Records of robot episodes:
=======

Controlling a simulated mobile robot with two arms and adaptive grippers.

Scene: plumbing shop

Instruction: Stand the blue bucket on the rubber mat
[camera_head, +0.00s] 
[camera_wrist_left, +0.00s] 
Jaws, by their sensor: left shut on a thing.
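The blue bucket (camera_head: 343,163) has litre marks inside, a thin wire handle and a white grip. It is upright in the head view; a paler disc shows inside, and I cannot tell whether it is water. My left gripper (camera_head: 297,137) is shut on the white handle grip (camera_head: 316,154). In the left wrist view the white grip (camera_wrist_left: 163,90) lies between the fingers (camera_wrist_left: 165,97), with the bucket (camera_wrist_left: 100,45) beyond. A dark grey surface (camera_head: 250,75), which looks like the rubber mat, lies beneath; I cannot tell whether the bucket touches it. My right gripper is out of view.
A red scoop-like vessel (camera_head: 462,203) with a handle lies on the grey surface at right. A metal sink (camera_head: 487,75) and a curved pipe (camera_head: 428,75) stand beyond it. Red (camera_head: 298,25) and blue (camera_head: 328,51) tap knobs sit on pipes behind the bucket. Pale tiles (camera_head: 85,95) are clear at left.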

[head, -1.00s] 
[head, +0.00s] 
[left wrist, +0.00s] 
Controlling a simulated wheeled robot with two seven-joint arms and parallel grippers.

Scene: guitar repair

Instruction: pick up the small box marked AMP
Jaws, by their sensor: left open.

=======

*Job*: Reproduce each entry above exactly, keeping every word.

*Reply to the exercise*:
Controlling a simulated mobile robot with two arms and adaptive grippers.

Scene: plumbing shop

Instruction: Stand the blue bucket on the rubber mat
[camera_head, +0.00s] 
[camera_wrist_left, +0.00s] 
Jaws, by their sensor: left shut on a thing.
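The blue bucket (camera_head: 343,163) has litre marks inside, a thin wire handle and a white grip. It is upright in the head view; a paler disc shows inside, and I cannot tell whether it is water. My left gripper (camera_head: 297,137) is shut on the white handle grip (camera_head: 316,154). In the left wrist view the white grip (camera_wrist_left: 163,90) lies between the fingers (camera_wrist_left: 165,97), with the bucket (camera_wrist_left: 100,45) beyond. A dark grey surface (camera_head: 250,75), which looks like the rubber mat, lies beneath; I cannot tell whether the bucket touches it. My right gripper is out of view.
A red scoop-like vessel (camera_head: 462,203) with a handle lies on the grey surface at right. A metal sink (camera_head: 487,75) and a curved pipe (camera_head: 428,75) stand beyond it. Red (camera_head: 298,25) and blue (camera_head: 328,51) tap knobs sit on pipes behind the bucket. Pale tiles (camera_head: 85,95) are clear at left.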

[head, -1.00s] 
[head, +0.00s] 
[left wrist, +0.00s] 
Controlling a simulated wheeled robot with two seven-joint arms and parallel grippers.

Scene: guitar repair

Instruction: pick up the small box marked AMP
Jaws, by their sensor: left open.

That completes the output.